There are many choices to make, including whether to invest a lump sum or regular premium, the time scale, risk profile and tax considerations.
Bank accounts
There are a number of accounts designed for children, and because these will often be held for a relatively long time they often offer an attractive interest rate. Cash deposits are very low risk and would be suitable for people who are extremely risk-averse or who are not concerned about inflation.
Geoff Penrice, of Bates Investment Services, the independent financial adviser, says: "From a tax point of view, if the interest accruing in a tax year is less than the child’s personal allowance of £6,475, there should be no tax due. By completing an R85 form, available from the Revenue, the interest will be received gross."
Care should be taken if the money is a gift from the child’s parents. In this situation, any interest above £100 will be taxable for the parents.
If each parent makes a separate gift, they can each use their £100 allowance, thereby allowing interest of £200 to be free of tax. Because of this, if a significant gift is to be made, it will often come from the grandparents or other relative as the £100 rule would not apply.
Halifax is currently offering a fixed rate of 6 per cent for one year on its Children's Regular Saver account, for monthly investments of between £10 and £100.
The National Savings & Investments Child Bond Issue 33
You can invest between £25 and £3,000 tax-free for children under the age of 16.
The interest is fixed for five years, with the bond currently paying 2.3 per cent.
This is a very low risk as well as being tax free.
Child Trust Fund
Every child born after September 1, 2002, and receiving child benefit is eligible.
The Child Trust Fund account is a savings and investment account for children. The account will belong to the child and cannot be touched until he or she is 18. Money cannot be taken out of the Child Trust Fund account once it has been put in.
The child will be able to start making decisions about how the money is managed when he or she is 6. Neither you nor your child will pay tax on income or gains in the account (provided that you are UK residents) and a maximum of £1,200 a year can be saved in the account by you, family or friends. Each contribution year starts on the child’s birthday and ends the day before his or her next birthday.

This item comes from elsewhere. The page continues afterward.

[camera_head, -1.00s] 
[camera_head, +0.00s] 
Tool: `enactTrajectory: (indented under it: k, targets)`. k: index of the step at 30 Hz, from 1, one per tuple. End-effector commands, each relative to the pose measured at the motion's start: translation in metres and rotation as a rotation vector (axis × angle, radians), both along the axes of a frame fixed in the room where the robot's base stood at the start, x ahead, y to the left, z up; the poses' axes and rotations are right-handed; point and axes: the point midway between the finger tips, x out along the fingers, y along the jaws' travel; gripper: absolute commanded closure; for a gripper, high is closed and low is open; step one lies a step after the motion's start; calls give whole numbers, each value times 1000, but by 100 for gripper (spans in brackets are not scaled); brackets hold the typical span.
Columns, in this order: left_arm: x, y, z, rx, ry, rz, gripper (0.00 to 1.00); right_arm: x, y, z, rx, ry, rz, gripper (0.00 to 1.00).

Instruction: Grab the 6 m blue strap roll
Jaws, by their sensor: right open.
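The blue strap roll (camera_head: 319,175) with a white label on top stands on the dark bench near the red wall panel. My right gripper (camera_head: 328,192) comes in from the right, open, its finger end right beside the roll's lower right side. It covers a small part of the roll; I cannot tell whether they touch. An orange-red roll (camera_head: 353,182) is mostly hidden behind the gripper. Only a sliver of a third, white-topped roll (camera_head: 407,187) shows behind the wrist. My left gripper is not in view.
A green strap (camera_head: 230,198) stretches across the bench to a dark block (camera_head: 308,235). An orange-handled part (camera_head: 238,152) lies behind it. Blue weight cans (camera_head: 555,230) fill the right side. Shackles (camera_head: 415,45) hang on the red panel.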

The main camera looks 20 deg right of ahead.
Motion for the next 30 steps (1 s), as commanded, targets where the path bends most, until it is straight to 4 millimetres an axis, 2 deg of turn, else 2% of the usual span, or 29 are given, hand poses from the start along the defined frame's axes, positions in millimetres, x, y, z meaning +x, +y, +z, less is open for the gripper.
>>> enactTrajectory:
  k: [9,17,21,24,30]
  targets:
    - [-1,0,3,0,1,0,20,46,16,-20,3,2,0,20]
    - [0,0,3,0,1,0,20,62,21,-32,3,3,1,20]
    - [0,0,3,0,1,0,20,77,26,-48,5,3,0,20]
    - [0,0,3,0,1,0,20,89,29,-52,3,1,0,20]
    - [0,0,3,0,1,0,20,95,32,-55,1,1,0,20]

The parents will receive a £250 or £500 voucher to start an account and the Government will make a further contribution when the child is seven. This top-up payment will be £250, or £500 for children in lower-income families. These payments will be paid direct into the child's account. The Government will contribute £100 every year to the CTF accounts of all disabled children, with severely disabled children receiving £200 a year. The further payment recognises that disabled children are likely to have greater financial needs when they make the transition to adulthood.
There are two types of account: stakeholder and non-stakeholder. Broadly speaking, the stakeholder option caps the annual charges at 1.5 per cent of the account's value but imposes certain investment restrictions. The non-stakeholder is more flexible but can levy higher charges.

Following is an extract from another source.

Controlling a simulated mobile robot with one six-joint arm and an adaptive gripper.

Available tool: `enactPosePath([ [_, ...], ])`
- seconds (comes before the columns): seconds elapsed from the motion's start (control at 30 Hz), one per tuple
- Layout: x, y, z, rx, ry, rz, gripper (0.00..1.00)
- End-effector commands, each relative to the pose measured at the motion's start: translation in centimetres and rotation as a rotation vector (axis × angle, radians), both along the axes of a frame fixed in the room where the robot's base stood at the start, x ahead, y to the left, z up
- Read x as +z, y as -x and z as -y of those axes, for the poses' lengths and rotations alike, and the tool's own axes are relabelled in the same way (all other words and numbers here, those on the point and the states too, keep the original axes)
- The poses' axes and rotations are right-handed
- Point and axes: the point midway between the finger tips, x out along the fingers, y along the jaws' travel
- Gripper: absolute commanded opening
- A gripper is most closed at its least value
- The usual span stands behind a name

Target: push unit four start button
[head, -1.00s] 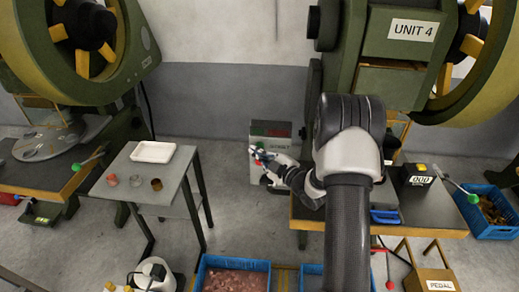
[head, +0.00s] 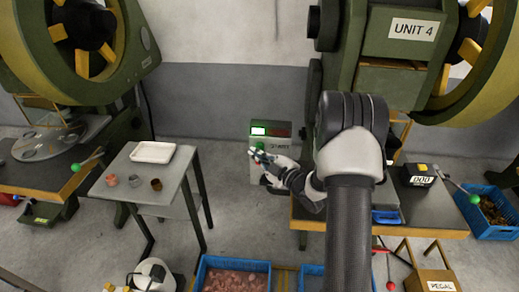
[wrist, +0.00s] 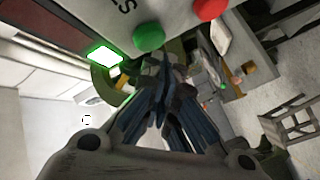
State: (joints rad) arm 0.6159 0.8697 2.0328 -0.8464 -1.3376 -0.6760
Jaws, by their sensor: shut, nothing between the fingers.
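The grey control box (head: 256,178) stands on the floor by the wall, left of the press labelled UNIT 4 (head: 413,29). Its indicator (head: 258,131) is lit bright with a green rim, also in the wrist view (wrist: 103,56). The wrist view shows a round green button (wrist: 148,37) and a red button (wrist: 210,9) on the box face. My gripper (head: 257,153) is shut and empty at the front of the box. In the wrist view its fingertips (wrist: 163,68) are right by the green button; I cannot tell whether they touch it.
A small grey table (head: 165,185) with a white tray (head: 153,152) and several small cups stands to the left. Blue crates sit at the front (head: 233,262) and far right (head: 490,225). The press bench (head: 310,220) is close to my arm.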

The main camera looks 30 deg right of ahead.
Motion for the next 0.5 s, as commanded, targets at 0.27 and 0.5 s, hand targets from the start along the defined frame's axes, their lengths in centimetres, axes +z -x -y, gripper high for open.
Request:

Mr Penrice says: "The Child Trust Fund is an ideal way to save for children because it offers a bonus payment from the Government and tax-free returns. It also provides a wide range of investment options."
The only downside is the limitation on the amount that can be invested.
Unit trusts and Open-ended investment companies (Oeics)
These are collective investments that pool investors' money to allow a wider investment spread: in stocks and shares, bonds or other investments. Economies of scale mean that the cost of running a collective investment may be less than that for an individual portfolio.
In general, shares should outperform cash deposits and inflation over the medium to long term.
Mr Penrice says: "If we consider an investment for a child at birth to his or her 18th birthday in May 2008, the average balanced managed fund would have given a return of 273 per cent, against a 68 per cent increase in the retail prices index and 44 per cent on cash deposits (Halifax Liquid Gold account)."
Investment trusts perform a similar function to unit trusts and some, such as Witan, have special savings schemes for children.
But Mr Penrice adds: "If the investment is for a short period, a lower-risk deposit-based investment would probably be more suitable."
Children have their own tax allowances, the same as adults. It is possible, therefore, to use the child’s income tax allowance (currently £6,475) and capital gains tax allowance (£10,100).
Bare trusts
Because children are not allowed to hold investments, they are often wrapped in a trust. The simplest form of trust is a bare trust, with the investment held by an adult, usually a parent or grandparent, on behalf of the child.
However, apart from being the named holder (nominee), the parent has no beneficial right to the investment and must exercise control for the benefit of or on the instruction of the child.
The income arising on the investment is taxed as part of the child’s taxable income and any capital gains as part of the child’s capital gains.
From a practical point of view the bare trust is extremely easy to administer because there is no trust document. The investment is made in the parent's name and t+he existence of the trust is denoted by having the child’s initials in brackets. There is no additional cost in placing the investment in a bare trust.
Isas
Isas have proved to be very popular because of the tax benefits.
Cash and corporate bonds held within an Isa are tax-free. Dividends from shares within an Isa will have 10 per cent tax deducted, but there is no liability to higher-rate income tax and any capital gains are free from capital gains tax.
Isas cannot be owned by children. However, many parents invest in Isas in their own names but earmark the investment for their children. The children obviously have no right to the investment, and parents have no obligation to pass on the investment. This flexibility may be useful as it does not tie in the parents, unlike unit trusts in a bare trust.
Mr Penrice says that funds to consider include M&G Recovery and Invesco Perpetual Income, both of which have consistently outperformed the index. He adds that if you want to be a little more adventurous and you believe that demand for resources will continue, you could consider the Black Rock Gold & General or the JPM Natural Resources funds.
Stakeholder pensions
Stakeholder pensions were introduced by the Government as a flexible, low-cost, tax-efficient way of providing income in retirement. They also allowed for contributions of up to £3,600 a year to be made on behalf of someone else, including children. As the contributions attract tax relief at the basic rate, an investment of £3,600 would cost only £2,880.
This facility therefore allows for parents and grandparents to start a pension very early in a child’s life. Even modest contributions can grow to a meaningful sum over a 50-year period. Contributions of £3,600 paid for the first 18 years of a child's life, and then stopped, would generate a fund of £1,310,000 at age 60, assuming average fund growth of 7 per cent a year, with an annual fund charge of 1 per cent.
Although these figures seem large, savers need to offset the effect of inflation. If we assume inflation of 3 per cent over a 60-year period, the real value of the fund falls to about £222,350. With an annuity rate of 6 per cent, this would provide an income of about £13,350 in today's terms.
So it won’t solve the child’s pension problem, but it is certainly a step in the right direction.
Stakeholder pensions can therefore offer a useful way of boosting a child’s pension. The only downside is that the child cannot touch the money until he or she is 55.